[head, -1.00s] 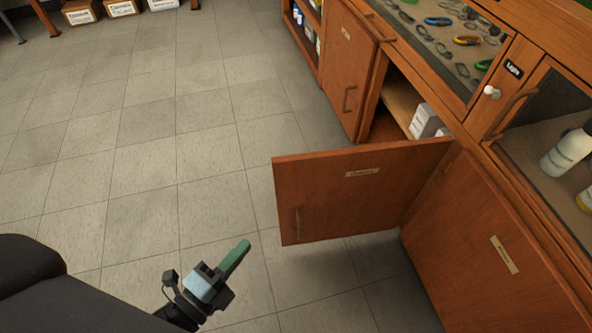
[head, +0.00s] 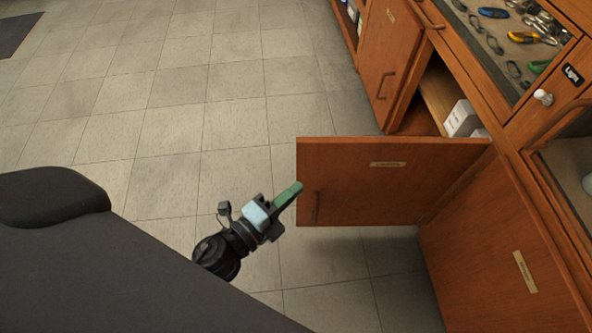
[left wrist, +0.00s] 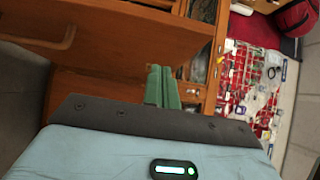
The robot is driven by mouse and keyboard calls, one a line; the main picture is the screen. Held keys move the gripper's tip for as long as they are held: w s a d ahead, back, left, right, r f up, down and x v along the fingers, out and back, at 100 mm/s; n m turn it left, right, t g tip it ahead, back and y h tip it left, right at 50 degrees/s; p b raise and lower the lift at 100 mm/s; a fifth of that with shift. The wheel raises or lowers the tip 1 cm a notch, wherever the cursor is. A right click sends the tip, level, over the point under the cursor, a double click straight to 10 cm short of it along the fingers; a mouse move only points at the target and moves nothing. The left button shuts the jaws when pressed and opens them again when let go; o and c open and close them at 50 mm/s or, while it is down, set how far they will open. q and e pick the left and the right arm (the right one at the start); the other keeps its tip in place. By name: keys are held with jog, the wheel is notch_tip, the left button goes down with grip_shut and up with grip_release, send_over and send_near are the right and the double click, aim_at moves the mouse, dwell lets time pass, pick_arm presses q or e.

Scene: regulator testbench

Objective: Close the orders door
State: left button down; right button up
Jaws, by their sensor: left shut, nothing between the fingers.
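The orders door (head: 365,190) is a brown wooden panel with a small label and a bar handle (head: 316,207) near its free edge. It stands swung open, out from the cabinet. My left gripper (head: 298,188) is shut and empty, its green fingertips at the door's free edge in the head view. I cannot tell whether they touch it. In the left wrist view the green fingers (left wrist: 161,86) are together, with wooden panels and a handle (left wrist: 48,40) beyond them. My right gripper is not in view.
White boxes (head: 461,118) sit inside the open compartment. Closed cabinet doors flank it at the left (head: 388,60) and right (head: 495,245). A glass-topped display (head: 505,40) holds carabiners above. The tiled floor (head: 150,130) at the left is clear.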

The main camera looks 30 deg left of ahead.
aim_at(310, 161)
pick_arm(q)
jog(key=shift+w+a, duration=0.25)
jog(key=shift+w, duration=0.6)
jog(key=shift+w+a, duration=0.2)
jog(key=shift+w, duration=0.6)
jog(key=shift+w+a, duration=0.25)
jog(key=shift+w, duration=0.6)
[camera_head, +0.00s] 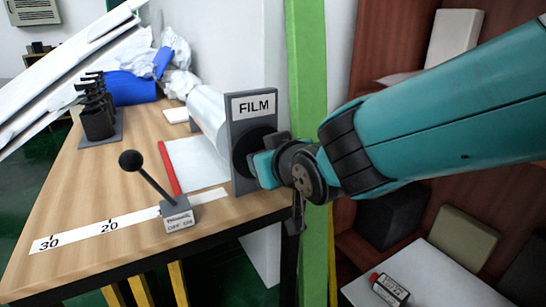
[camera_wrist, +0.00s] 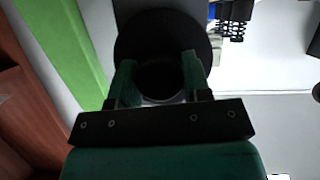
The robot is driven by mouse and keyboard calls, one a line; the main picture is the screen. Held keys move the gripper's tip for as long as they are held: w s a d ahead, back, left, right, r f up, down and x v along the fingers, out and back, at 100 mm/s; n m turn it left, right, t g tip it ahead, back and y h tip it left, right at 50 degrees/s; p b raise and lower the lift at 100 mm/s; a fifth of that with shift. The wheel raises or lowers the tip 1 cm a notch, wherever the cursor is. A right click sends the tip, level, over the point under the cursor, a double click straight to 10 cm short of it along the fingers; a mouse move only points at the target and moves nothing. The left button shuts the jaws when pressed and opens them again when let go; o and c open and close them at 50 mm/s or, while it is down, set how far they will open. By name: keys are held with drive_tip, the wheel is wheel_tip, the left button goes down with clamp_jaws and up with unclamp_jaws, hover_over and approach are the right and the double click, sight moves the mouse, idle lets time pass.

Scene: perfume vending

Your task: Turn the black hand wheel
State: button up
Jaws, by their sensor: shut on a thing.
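The black hand wheel (camera_head: 241,151) sits on the face of a grey upright plate (camera_head: 240,113) labelled FILM, at the right end of the wooden table. It is partly hidden by my gripper in the head view. In the wrist view the wheel (camera_wrist: 213,50) is a dark disc straight ahead with a round hub (camera_wrist: 163,78). My gripper (camera_wrist: 160,75) has one finger on each side of the hub and is shut on it. In the head view my gripper (camera_head: 262,165) reaches the wheel from the right.
A green post (camera_head: 306,60) stands close behind my wrist. A lever with a black knob (camera_head: 131,160) stands on the wooden table (camera_head: 90,190), beside a number strip (camera_head: 80,236). A film roll (camera_head: 208,108) lies behind the plate. Shelves with boxes are at the right.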

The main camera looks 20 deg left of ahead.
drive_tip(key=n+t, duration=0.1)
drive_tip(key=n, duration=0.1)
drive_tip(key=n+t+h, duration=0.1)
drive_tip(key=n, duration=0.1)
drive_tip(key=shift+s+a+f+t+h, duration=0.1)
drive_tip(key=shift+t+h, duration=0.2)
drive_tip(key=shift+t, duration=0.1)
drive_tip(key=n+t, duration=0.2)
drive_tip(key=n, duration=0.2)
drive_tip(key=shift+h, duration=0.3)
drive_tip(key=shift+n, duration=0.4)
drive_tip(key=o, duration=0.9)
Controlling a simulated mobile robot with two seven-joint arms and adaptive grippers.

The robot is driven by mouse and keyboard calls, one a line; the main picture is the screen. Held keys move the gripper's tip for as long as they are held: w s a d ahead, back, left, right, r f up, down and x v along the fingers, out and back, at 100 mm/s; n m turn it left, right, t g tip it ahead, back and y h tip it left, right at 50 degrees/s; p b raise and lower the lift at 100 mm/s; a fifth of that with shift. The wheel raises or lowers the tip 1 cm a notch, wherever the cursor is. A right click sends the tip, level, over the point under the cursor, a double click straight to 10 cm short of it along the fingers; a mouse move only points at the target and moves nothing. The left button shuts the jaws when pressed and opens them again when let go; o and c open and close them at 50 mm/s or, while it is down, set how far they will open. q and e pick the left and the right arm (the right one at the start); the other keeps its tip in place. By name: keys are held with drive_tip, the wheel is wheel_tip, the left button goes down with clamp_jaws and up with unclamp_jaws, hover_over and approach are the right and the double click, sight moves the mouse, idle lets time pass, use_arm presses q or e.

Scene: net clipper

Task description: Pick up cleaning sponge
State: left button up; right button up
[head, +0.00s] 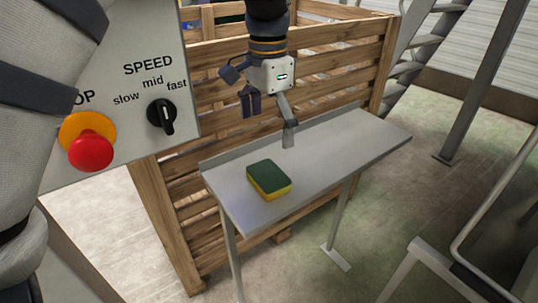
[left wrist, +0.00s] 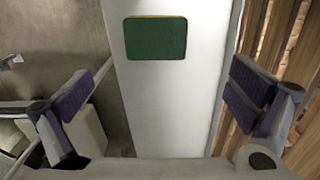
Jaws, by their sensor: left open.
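The cleaning sponge (head: 268,179) has a dark green top and a yellow lower layer. It lies flat on the narrow grey metal table (head: 335,149), near the table's left end. In the left wrist view the sponge (left wrist: 156,38) shows its green face, ahead of and between the spread fingers. My left gripper (head: 270,118) is open and empty, above the table and apart from the sponge. In the left wrist view its purple-padded fingers (left wrist: 168,98) stand wide apart on either side of the table strip. My right gripper is not in view.
A wooden slatted crate (head: 330,55) stands right behind the table. A control panel (head: 140,85) with a red stop button (head: 90,151) and a speed knob is at the left. Metal stairs and railings (head: 440,262) are at the right. The table's right part is bare.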

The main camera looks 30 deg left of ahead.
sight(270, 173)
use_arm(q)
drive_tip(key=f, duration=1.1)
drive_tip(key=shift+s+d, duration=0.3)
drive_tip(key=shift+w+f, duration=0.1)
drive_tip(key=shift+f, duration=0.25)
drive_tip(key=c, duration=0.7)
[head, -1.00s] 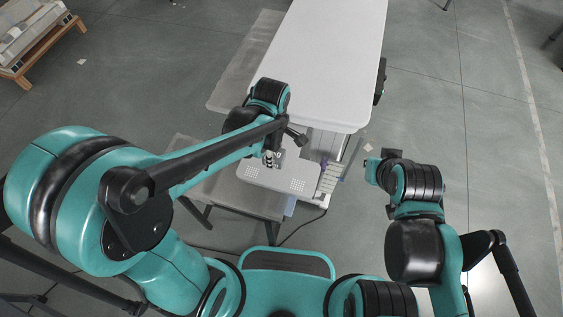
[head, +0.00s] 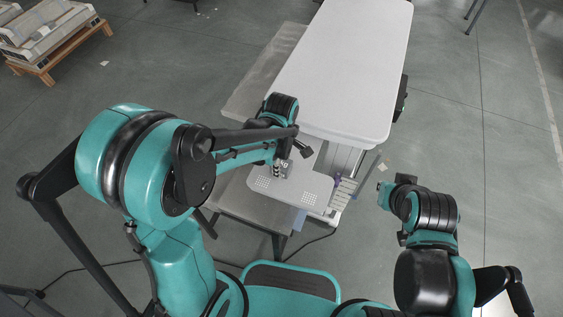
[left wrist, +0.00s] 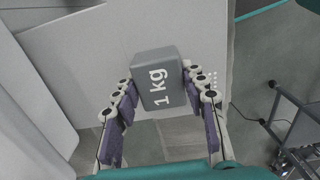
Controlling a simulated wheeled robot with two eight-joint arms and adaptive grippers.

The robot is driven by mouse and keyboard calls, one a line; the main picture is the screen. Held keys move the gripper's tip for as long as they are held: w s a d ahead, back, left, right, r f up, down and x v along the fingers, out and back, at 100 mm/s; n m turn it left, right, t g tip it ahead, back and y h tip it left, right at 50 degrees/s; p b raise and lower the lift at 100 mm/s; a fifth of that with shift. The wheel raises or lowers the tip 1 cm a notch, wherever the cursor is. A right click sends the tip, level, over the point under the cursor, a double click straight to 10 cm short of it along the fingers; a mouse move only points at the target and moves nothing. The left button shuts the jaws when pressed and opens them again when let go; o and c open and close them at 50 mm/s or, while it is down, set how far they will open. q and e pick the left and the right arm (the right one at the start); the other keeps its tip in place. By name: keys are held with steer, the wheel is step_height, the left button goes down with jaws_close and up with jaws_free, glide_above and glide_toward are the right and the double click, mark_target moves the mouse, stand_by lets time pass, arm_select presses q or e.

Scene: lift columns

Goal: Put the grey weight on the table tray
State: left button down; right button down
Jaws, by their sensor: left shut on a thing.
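My left gripper (left wrist: 161,96) is shut on the grey weight (left wrist: 158,75), a block marked "1 kg". One finger lies along each side of it. In the head view the grey weight (head: 284,163) shows small, partly hidden by my left gripper (head: 277,170). It is over the light grey table tray (head: 313,192), a low panel with dotted patches in front of the white table. The tray also fills much of the left wrist view (left wrist: 95,70). I cannot tell whether the weight touches it. My right arm ends right of the tray; its fingers are not clear.
The long white table top (head: 340,70) stands higher, just beyond the tray. A grey bench (head: 240,205) lies left of and below the tray. A loaded wooden pallet (head: 50,55) is far left. A dark cable runs on the floor. Open floor lies to the right.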

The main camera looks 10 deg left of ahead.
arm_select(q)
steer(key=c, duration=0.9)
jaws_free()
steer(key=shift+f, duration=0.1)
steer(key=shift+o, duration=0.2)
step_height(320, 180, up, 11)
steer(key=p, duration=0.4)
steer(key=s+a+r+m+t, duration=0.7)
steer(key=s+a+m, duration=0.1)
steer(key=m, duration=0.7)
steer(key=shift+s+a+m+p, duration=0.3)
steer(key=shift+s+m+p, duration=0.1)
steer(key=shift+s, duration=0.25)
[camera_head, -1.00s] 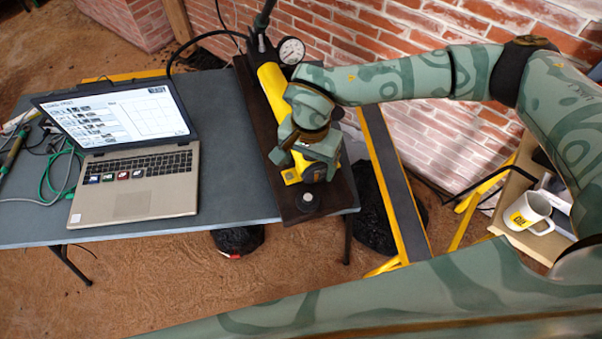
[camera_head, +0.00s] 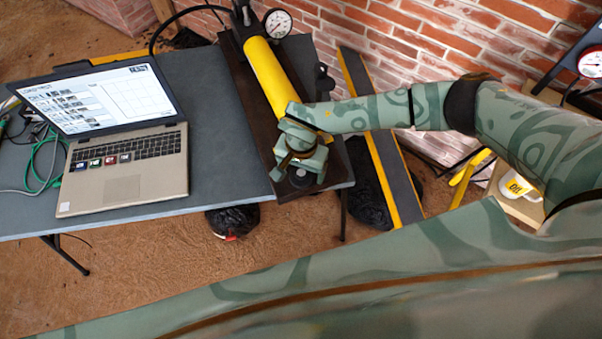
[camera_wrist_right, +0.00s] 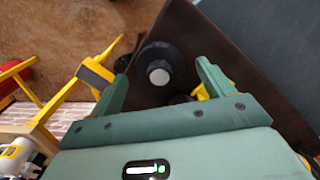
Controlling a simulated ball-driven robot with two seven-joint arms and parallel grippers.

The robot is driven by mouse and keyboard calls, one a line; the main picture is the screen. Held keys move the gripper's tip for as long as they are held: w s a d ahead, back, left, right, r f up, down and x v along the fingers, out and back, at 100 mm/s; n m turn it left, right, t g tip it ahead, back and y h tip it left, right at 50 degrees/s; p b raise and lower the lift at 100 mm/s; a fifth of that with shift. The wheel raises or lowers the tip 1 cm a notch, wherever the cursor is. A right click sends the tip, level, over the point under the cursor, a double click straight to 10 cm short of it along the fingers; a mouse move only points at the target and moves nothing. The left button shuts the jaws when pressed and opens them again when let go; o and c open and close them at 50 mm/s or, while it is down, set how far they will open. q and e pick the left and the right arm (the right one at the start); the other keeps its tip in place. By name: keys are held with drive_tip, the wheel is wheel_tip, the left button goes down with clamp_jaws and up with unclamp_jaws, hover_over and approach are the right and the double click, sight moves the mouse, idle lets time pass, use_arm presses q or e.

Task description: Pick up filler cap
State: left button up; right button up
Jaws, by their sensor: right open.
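The filler cap (camera_wrist_right: 158,72) is a round black piece with a pale grey knob on top. It sits at the end of a dark brown board (camera_head: 243,98). My right gripper (camera_head: 296,172) is over the near end of that board and hides much of the cap in the head view. In the right wrist view its two green fingers (camera_wrist_right: 161,80) are spread apart, with the cap showing between and beyond their tips. Nothing is held, and I cannot tell the exact height above the cap. My left gripper is not in view.
A yellow pump cylinder (camera_head: 270,77) with a dial gauge (camera_head: 277,22) lies along the board. An open laptop (camera_head: 122,170) stands left on the grey table (camera_head: 212,130). A yellow-edged plank (camera_head: 383,150) is on the right, with a mug (camera_head: 516,187) beyond.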

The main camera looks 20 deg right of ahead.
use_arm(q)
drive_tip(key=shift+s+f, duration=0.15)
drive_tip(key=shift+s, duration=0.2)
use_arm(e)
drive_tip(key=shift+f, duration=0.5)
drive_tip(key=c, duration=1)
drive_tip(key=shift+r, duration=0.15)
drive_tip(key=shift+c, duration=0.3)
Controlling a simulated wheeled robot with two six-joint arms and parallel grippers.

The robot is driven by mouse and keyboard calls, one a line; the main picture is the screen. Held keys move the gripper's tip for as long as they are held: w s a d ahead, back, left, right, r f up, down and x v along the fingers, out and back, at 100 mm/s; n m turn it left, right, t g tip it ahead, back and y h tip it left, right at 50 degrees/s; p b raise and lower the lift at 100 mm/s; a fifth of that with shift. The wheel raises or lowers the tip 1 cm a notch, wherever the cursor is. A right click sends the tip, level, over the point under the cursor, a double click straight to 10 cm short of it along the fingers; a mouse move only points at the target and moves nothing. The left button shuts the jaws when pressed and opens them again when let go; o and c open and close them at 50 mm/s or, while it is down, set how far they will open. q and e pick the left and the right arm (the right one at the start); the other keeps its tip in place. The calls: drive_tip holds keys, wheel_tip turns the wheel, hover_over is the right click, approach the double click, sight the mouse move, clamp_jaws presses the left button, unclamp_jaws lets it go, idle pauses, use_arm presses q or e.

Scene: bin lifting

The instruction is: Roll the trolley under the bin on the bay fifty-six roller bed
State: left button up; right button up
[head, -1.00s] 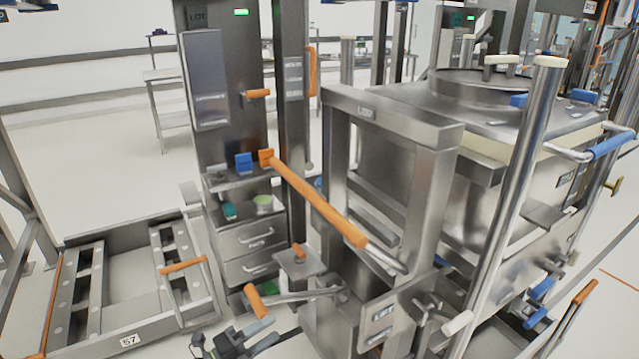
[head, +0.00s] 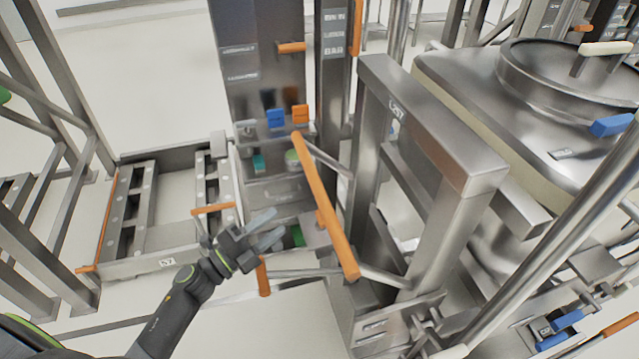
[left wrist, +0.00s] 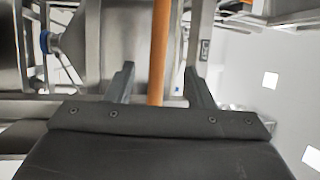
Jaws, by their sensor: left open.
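The steel trolley (head: 440,120), a tall labelled frame, stands right of centre in the head view. Its orange push bar (head: 325,205) slopes towards me. A large steel bin (head: 470,95) with a round lid is on the right, behind the frame; what bears it is mostly hidden. My left gripper (head: 268,228) is open and empty, a little left of the bar. In the left wrist view the orange bar (left wrist: 159,45) lines up between the spread fingers (left wrist: 160,75), apparently beyond their tips. My right gripper is not in view. I see no bay fifty-six sign.
A low roller bed (head: 165,262) marked 57 lies on the floor at left. A steel cabinet column (head: 258,60) with blue and orange buttons stands behind the push bar. Steel posts flank the far left.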

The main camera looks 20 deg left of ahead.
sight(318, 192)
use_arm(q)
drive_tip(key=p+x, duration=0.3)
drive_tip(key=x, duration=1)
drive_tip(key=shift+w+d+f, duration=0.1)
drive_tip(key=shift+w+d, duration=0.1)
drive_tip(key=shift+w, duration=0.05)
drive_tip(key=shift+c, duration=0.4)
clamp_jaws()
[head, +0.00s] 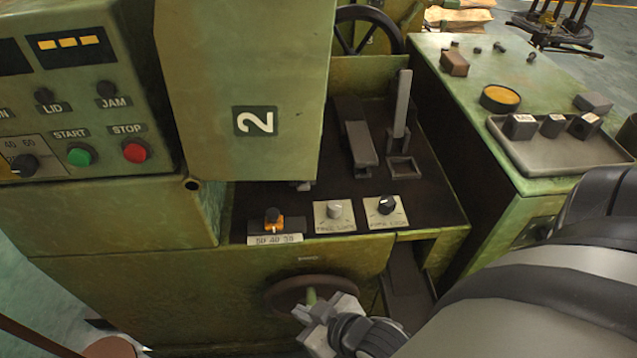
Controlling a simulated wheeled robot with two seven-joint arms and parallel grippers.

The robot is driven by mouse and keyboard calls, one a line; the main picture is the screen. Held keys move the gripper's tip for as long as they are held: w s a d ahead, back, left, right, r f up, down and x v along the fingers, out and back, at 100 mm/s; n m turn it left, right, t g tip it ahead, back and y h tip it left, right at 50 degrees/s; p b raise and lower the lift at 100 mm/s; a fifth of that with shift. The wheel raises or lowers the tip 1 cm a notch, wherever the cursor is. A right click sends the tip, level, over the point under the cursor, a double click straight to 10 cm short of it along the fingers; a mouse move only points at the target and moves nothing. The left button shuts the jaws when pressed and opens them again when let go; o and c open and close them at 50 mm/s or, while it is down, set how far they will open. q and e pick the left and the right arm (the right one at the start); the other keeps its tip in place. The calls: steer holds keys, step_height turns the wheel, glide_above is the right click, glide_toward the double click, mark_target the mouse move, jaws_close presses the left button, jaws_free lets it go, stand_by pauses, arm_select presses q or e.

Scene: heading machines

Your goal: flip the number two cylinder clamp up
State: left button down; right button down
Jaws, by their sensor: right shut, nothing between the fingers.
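On the dark deck (262,205) of the green machine stand two grey clamp-like levers. The left lever (361,143) lies low and slanted over its base. The right lever (401,112) stands upright from a square frame (403,167). I see no number on either lever, so I cannot tell which is number two. My right gripper (314,312) is shut and empty, low at the front by the dark handwheel (284,292), well below the levers. My left gripper is not in view.
Knobs (335,209) (386,204) and an orange-based switch (273,218) line the deck's front edge. A button panel (75,125) is at left. A green side table (450,80) with a grey tray (560,163) of dark blocks is at right. My right arm fills the lower right.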

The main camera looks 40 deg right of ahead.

....

### INSTRUCTION:
Using the listing above, pick out each line that contains the word "parallel", then copy it.

### REPLY:
Controlling a simulated ball-driven robot with two seven-joint arms and parallel grippers.
Controlling a simulated wheeled robot with two six-joint arms and parallel grippers.
Controlling a simulated wheeled robot with two seven-joint arms and parallel grippers.

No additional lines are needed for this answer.